┌────────

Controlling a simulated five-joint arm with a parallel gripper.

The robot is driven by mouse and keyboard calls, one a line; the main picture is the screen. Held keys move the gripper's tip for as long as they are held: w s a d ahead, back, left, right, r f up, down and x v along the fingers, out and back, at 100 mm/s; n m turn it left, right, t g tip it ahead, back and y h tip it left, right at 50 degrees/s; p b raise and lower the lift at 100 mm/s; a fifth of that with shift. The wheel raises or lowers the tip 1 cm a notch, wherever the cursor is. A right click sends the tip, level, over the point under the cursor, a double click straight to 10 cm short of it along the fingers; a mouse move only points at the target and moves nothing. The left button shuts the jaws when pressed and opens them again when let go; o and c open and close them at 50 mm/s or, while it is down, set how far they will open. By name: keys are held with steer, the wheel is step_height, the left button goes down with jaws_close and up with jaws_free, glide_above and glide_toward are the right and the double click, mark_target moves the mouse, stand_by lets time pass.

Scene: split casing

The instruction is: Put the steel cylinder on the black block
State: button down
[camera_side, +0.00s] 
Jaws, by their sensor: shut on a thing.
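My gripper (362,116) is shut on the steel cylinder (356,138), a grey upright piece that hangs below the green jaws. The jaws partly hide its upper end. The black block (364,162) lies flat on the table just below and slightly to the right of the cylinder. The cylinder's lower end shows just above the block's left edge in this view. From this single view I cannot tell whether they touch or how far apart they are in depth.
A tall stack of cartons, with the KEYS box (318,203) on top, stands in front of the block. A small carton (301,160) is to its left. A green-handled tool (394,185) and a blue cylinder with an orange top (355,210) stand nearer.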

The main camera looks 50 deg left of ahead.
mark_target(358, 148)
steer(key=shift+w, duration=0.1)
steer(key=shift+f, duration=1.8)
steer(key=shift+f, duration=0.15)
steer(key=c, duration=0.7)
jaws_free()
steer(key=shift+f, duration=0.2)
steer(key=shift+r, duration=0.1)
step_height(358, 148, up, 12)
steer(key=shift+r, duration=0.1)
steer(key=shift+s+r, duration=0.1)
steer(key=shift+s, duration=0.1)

└────────

_GIVEN TASK_. Within the data above, pick out all lines holding the word "button".

_FULL SOLUTION_.
The robot is driven by mouse and keyboard calls, one a line; the main picture is the screen. Held keys move the gripper's tip for as long as they are held: w s a d ahead, back, left, right, r f up, down and x v along the fingers, out and back, at 100 mm/s; n m turn it left, right, t g tip it ahead, back and y h tip it left, right at 50 degrees/s; p b raise and lower the lift at 100 mm/s; a fifth of that with shift. The wheel raises or lowers the tip 1 cm a notch, wherever the cursor is. A right click sends the tip, level, over the point under the cursor, a double click straight to 10 cm short of it along the fingers; a mouse move only points at the target and moves nothing. The left button shuts the jaws when pressed and opens them again when let go; o and c open and close them at 50 mm/s or, while it is down, set how far they will open. By name: keys are held with steer, the wheel is step_height, the left button goes down with jaws_close and up with jaws_free, glide_above and glide_toward are the right and the double click, mark_target moves the mouse, stand_by lets time pass.
State: button down

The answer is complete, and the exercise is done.